** Start Records for the exercise **
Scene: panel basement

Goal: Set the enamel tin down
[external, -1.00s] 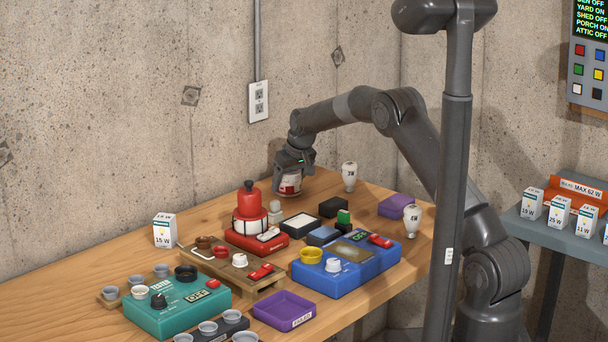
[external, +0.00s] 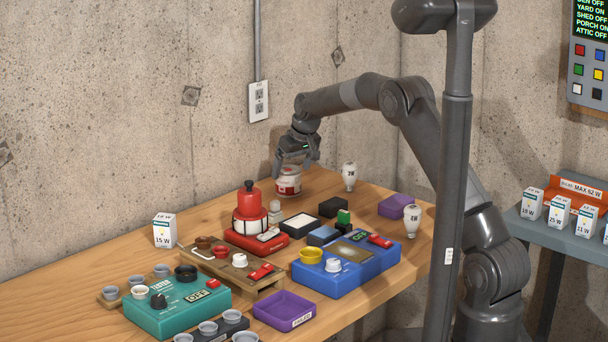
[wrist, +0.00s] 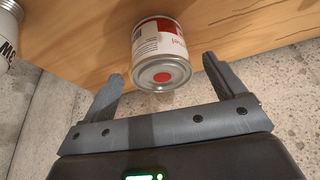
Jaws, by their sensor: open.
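The enamel tin (external: 289,182), white and red with a metal rim, stands upright on the wooden table near the wall in the external view. In the wrist view the tin (wrist: 159,50) shows its grey lid with a red dot, and its base is on the wood. My gripper (external: 297,163) is just above the tin in the external view. In the wrist view my gripper (wrist: 161,72) is open, with one finger on each side and clear space between the fingers and the tin.
A white bulb (external: 349,176) stands right of the tin. A red device with a red-topped lamp (external: 249,206) stands front left, beside a small pale bulb (external: 275,212). A black block (external: 333,207) lies in front. The concrete wall (external: 200,120) is close behind.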

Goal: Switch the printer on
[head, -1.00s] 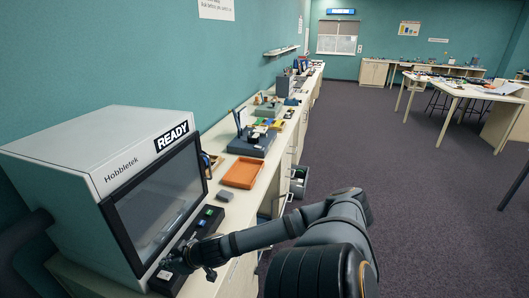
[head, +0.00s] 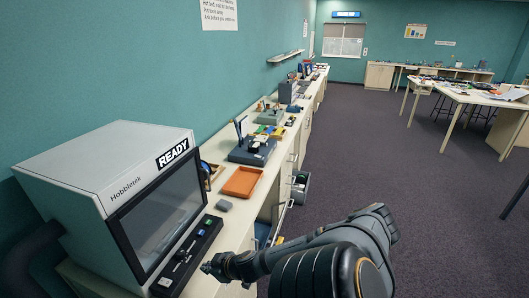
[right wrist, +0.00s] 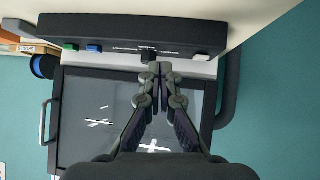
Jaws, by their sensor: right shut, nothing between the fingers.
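The printer (head: 105,190) is a pale grey box marked Hobbletek, with a dark front window (head: 165,215) and a READY sign (head: 172,154) on its top front edge. A dark control panel (head: 188,256) lies along its front. In the right wrist view the panel (right wrist: 110,32) carries a green button (right wrist: 70,46), a blue button (right wrist: 94,48) and a black knob (right wrist: 148,57). My right gripper (head: 206,268) is shut and empty beside the panel, on its outer side. In the right wrist view its fingertips (right wrist: 160,68) appear just below the knob; contact cannot be told. My left gripper is not in view.
An orange tray (head: 242,182) and a small grey block (head: 224,205) lie on the counter beyond the panel. A dark blue stand (head: 252,150) and other goods follow along the wall. A drawer (head: 300,185) stands open.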

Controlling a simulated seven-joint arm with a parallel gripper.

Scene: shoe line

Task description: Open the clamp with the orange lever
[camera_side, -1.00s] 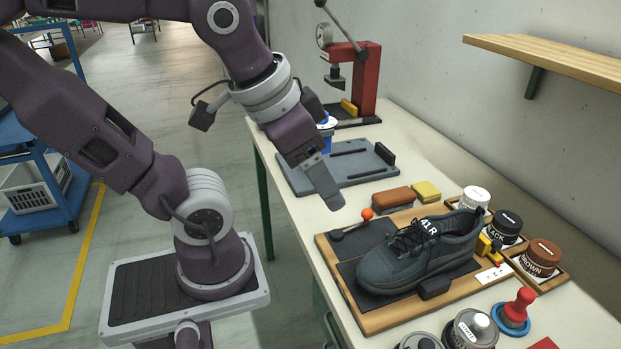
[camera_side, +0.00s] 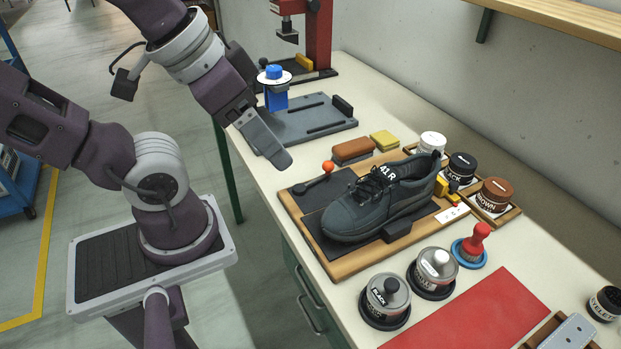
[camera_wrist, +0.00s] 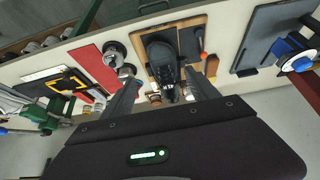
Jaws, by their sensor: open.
** End Records for the exercise **
* Instruction *
From the listing above, return each line with the word "Scene".

* Solution to the problem *
Scene: panel basement
Scene: shoe line

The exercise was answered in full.